#### [Material provided]
((

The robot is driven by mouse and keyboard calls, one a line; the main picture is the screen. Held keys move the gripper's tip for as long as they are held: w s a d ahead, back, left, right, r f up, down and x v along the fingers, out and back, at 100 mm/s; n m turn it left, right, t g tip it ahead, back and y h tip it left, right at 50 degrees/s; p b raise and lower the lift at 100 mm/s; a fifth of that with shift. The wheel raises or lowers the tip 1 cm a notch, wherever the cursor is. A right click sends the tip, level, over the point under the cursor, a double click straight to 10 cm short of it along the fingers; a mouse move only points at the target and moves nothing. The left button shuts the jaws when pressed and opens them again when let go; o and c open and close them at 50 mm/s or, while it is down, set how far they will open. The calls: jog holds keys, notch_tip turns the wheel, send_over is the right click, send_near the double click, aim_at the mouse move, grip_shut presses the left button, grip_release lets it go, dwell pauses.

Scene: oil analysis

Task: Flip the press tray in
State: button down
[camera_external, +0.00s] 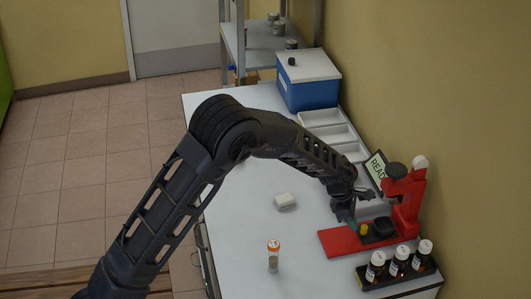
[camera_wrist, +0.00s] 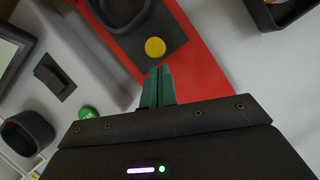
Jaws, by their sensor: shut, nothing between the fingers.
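The red press (camera_external: 407,195) stands on a flat red base (camera_external: 338,240) near the right wall. Its press tray (camera_external: 382,229) is dark, with a round black cup and a yellow knob (camera_external: 364,229) on its left. In the wrist view the tray (camera_wrist: 176,33) lies over the red base (camera_wrist: 205,65), with the yellow knob (camera_wrist: 155,47) near its corner. My gripper (camera_wrist: 159,72) is shut and empty, its green fingers just short of the yellow knob. It also shows in the external view (camera_external: 350,222), left of the knob. Whether the fingertips touch the tray is unclear.
A black rack (camera_external: 397,279) with several brown bottles stands in front of the press. A screen (camera_external: 377,166) is behind it. White trays (camera_external: 335,133) and a blue box (camera_external: 308,80) are farther back.

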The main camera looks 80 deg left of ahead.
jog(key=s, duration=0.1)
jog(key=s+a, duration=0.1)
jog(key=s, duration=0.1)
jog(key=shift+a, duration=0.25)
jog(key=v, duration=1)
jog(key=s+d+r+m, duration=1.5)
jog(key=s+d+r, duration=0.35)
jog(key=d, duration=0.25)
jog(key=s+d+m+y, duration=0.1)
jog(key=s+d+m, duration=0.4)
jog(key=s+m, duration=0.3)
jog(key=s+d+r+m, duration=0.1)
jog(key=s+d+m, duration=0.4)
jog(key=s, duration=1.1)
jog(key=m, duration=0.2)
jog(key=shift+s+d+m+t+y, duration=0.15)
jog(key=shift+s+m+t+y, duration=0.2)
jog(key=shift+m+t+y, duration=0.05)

))

#### [Set exercise]
All of the lines above should be retyped precisely, apart from the pictures.

#### [Answer to this problem]
The robot is driven by mouse and keyboard calls, one a line; the main picture is the screen. Held keys move the gripper's tip for as long as they are held: w s a d ahead, back, left, right, r f up, down and x v along the fingers, out and back, at 100 mm/s; n m turn it left, right, t g tip it ahead, back and y h tip it left, right at 50 degrees/s; p b raise and lower the lift at 100 mm/s; a fifth of that with shift. The wheel raises or lowers the tip 1 cm a notch, wherever the cursor is. A right click sends the tip, level, over the point under the cursor, a double click straight to 10 cm short of it along the fingers; a mouse move only points at the target and moves nothing. The left button shuts the jaws when pressed and opens them again when let go; o and c open and close them at 50 mm/s or, while it is down, set how far they will open. The calls: jog holds keys, notch_tip turns the wheel, send_over is the right click, send_near the double click, aim_at the mouse move, grip_shut presses the left button, grip_release lets it go, dwell pauses.

Scene: oil analysis

Task: Flip the press tray in
State: button down
[camera_external, +0.00s] 
[camera_wrist, +0.00s] 
Jaws, by their sensor: shut, nothing between the fingers.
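The red press (camera_external: 407,195) stands on a flat red base (camera_external: 338,240) near the right wall. Its press tray (camera_external: 382,229) is dark, with a round black cup and a yellow knob (camera_external: 364,229) on its left. In the wrist view the tray (camera_wrist: 176,33) lies over the red base (camera_wrist: 205,65), with the yellow knob (camera_wrist: 155,47) near its corner. My gripper (camera_wrist: 159,72) is shut and empty, its green fingers just short of the yellow knob. It also shows in the external view (camera_external: 350,222), left of the knob. Whether the fingertips touch the tray is unclear.
A black rack (camera_external: 397,279) with several brown bottles stands in front of the press. A screen (camera_external: 377,166) is behind it. White trays (camera_external: 335,133) and a blue box (camera_external: 308,80) are farther back.

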The main camera looks 80 deg left of ahead.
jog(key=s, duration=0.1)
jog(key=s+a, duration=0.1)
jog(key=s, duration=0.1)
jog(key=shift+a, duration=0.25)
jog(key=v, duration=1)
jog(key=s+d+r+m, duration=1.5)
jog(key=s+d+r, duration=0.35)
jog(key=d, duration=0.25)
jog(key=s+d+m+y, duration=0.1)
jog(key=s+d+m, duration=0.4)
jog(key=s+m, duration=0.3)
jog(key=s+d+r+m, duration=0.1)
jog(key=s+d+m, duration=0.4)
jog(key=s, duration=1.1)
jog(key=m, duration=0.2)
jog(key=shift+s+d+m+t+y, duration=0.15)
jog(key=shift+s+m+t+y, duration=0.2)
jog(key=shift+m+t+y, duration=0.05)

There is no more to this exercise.